Much of that baseline effectiveness comes from the various strengths of the performers. Felicity Jones and Diego Luna are serviceable as Jyn and Cassian, though they have the most prominent arcs to prop them up. Alan Tudyk is immediately likable as the wire-crossed reprogrammed imperial murder droid K-2SO. Donnie Yen steals the show as blind force-sensitive monk Chirrut. He's incredibly endearing, and boasts a tighter and more impressive combat sequence than anything I ever expected to see in a Star Wars movie.


The tangential characters are perhaps the most interesting. Mads Mikkelsen is characteristically excellent as Galen despite only appearing at the edges of the story. His wrangler Director Krennic may be a bit undercooked on the page, but Ben Mendelsohn wills a compelling psychology into existence. I even enjoyed Forest Whitaker's shrieking, unmodulated performance as guerilla rebel offshoot Saw Guerrera. It's jarring, which is exactly what the character calls for.
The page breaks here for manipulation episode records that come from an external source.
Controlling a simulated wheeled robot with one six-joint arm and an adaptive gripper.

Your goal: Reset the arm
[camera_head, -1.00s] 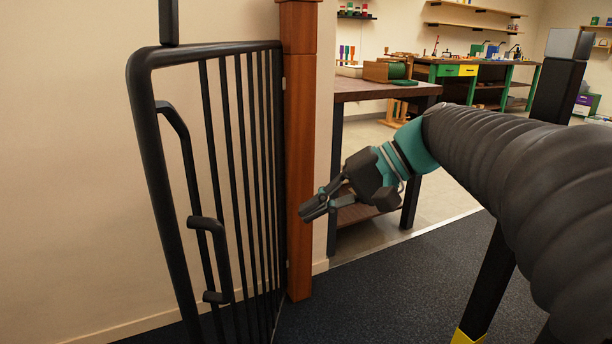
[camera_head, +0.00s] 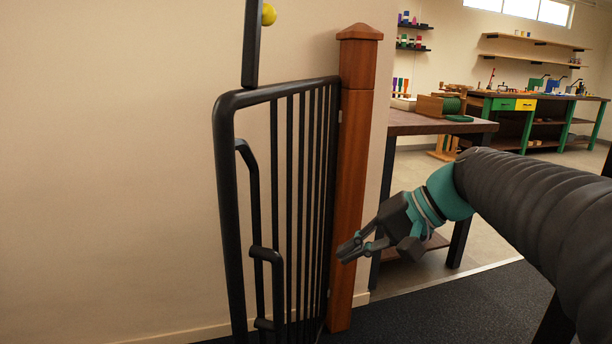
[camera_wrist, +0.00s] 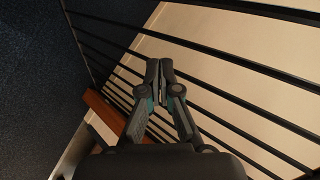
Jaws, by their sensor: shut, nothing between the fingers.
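My gripper (camera_head: 350,250) is shut and empty. In the head view it points left and a little down, at the end of my dark ribbed arm, in front of the lower part of the wooden post. In the wrist view its two fingertips (camera_wrist: 160,66) meet, with the gate bars behind them. I cannot tell how far the fingers are from the bars.
A black barred gate (camera_head: 226,200) stands open along the wall, by a brown wooden post (camera_head: 352,150). A dark-topped table (camera_head: 440,124) is behind my gripper. Green workbenches (camera_head: 545,100) are farther back. Dark carpet (camera_head: 440,315) lies clear below my arm.

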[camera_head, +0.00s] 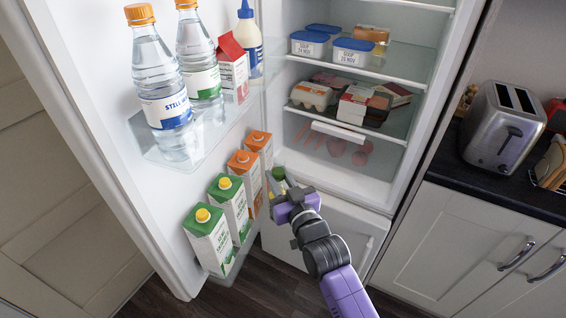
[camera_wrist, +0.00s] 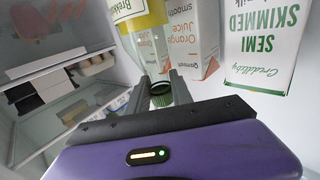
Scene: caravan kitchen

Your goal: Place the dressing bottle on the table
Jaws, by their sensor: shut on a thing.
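The dressing bottle shows in the wrist view with a green cap (camera_wrist: 161,94), a clear neck and a yellow and white label (camera_wrist: 138,12). In the head view it is a small shape (camera_head: 277,180) at the lower door shelf, mostly hidden by my purple gripper (camera_head: 284,194). My gripper's dark fingers (camera_wrist: 159,86) are shut on the bottle's neck, just beyond the cap. The bottle is beside the juice cartons; whether its base touches the shelf is hidden. No table is in view.
The fridge door stands open, with orange juice cartons (camera_head: 243,165) and green-topped milk cartons (camera_head: 211,236) on its lower shelf (camera_head: 238,262). Water bottles (camera_head: 160,85) stand above. Fridge shelves hold food boxes (camera_head: 353,52). A toaster (camera_head: 503,125) sits on the right counter (camera_head: 470,175).

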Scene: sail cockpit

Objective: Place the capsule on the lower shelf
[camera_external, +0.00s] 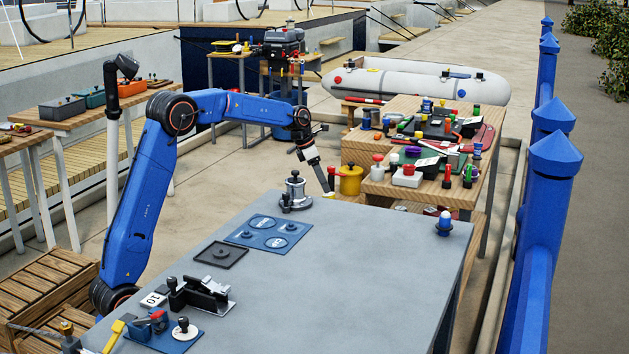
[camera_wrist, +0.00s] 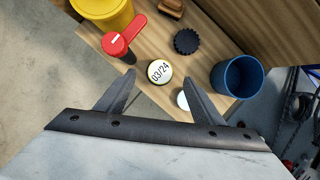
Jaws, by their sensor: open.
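My gripper (camera_wrist: 159,78) is open, its two dark fingers spread and pointing down at a wooden shelf (camera_wrist: 213,113). Between and just beyond the fingertips is a round white-topped piece (camera_wrist: 159,72) with a yellow edge and "03/24" on it, which I take to be the capsule. It appears to stand on the shelf, and I see no finger touching it. A small white disc (camera_wrist: 183,100) shows partly behind the right finger. In the external view my gripper (camera_external: 329,188) hangs beyond the grey table's far edge, beside the yellow pot; the shelf is mostly hidden there.
Close by on the shelf are a yellow pot (camera_wrist: 101,10), a red-handled piece (camera_wrist: 124,35), a dark ridged cap (camera_wrist: 187,41) and a blue cup (camera_wrist: 238,77). The grey table (camera_external: 340,280) holds a metal canister (camera_external: 295,191); its middle is clear.

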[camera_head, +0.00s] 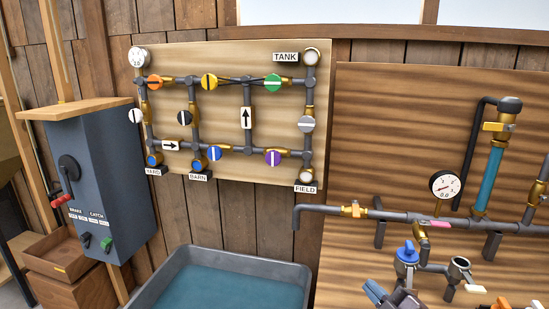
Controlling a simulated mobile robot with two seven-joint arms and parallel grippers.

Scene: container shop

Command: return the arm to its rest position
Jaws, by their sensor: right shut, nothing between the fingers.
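The tip of my right gripper (397,298) shows at the bottom edge, right of centre, in the head view. It is dark grey, shut and empty. It appears just below the blue-handled valve (407,252) and in front of the right-hand wooden panel; whether it touches anything there I cannot tell. Most of my right arm is out of the picture. My left gripper is not in view.
A pipe board (225,120) with coloured round valves hangs on the wall. A grey box with a crank (100,190) stands left. A water tub (296,276) is below the board. Pipes, a gauge (445,184) and a blue sight tube (488,180) crowd the right.

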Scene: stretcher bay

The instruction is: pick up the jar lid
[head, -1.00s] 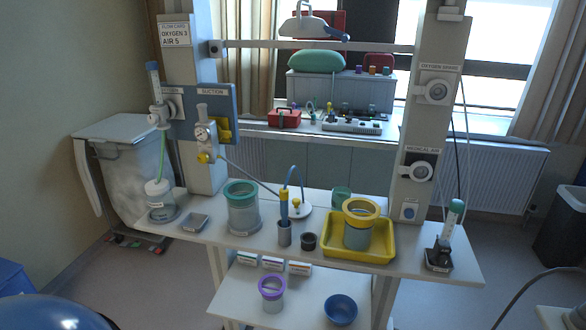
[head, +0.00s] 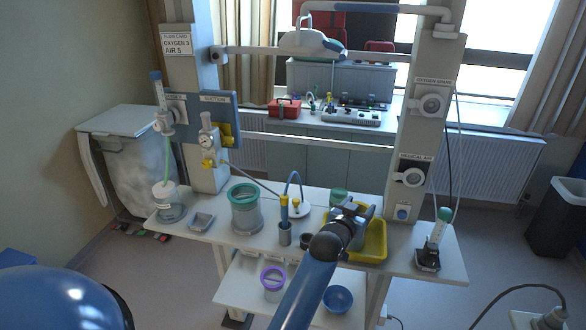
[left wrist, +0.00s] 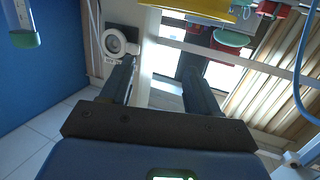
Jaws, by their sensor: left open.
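The white round lid (head: 299,209) with a yellow port lies on the bench, near a curved blue hose; I take it for the jar lid. My left gripper (head: 358,210) is above the yellow tray (head: 376,240), right of the lid and apart from it. The teal-rimmed jar (head: 245,212) stands open, left of the lid. My right gripper is not in view.
A blue-and-grey upright holder (head: 284,228) stands just in front of the lid. A white-capped jar (head: 167,200) and a small grey tray (head: 202,220) are at the left. A purple-rimmed jar (head: 273,281) and a blue bowl (head: 338,299) are on the lower shelf.
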Speaking of jarring... the CGI zombie of Peter Cushing's Grand Moff Tarkin. This was a flat out miscalculation. The ethics of putting a dead performer into your film are still being navigated, but you could call it tasteless at best. At worst, it's the violation of an artist's right to maintain agency over their career and likeness. Not to mention that any way you split it, the technology is not quite there, at least not for a character featured so heavily. Tarkin plays an effectively interesting role in the plot, but for god's sake it looks like Krennic has stepped into a video game cutscene every time they talk. There is absolutely no reason Tarkin shouldn't have been recast. You know, the exact thing they did with Mon Mothma.


When it comes to the bottom line, this is the first Star Wars movie released in my lifetime that I can feel good about. Unlike those other movies, there are moments here that will stick with me. The missteps are frequent, but none of them break the experience. Just when I was feeling burnt out on Star Wars, Rogue One provides the sliver of hope that lets me... I don't know. Keep buying tickets to these movies, I guess.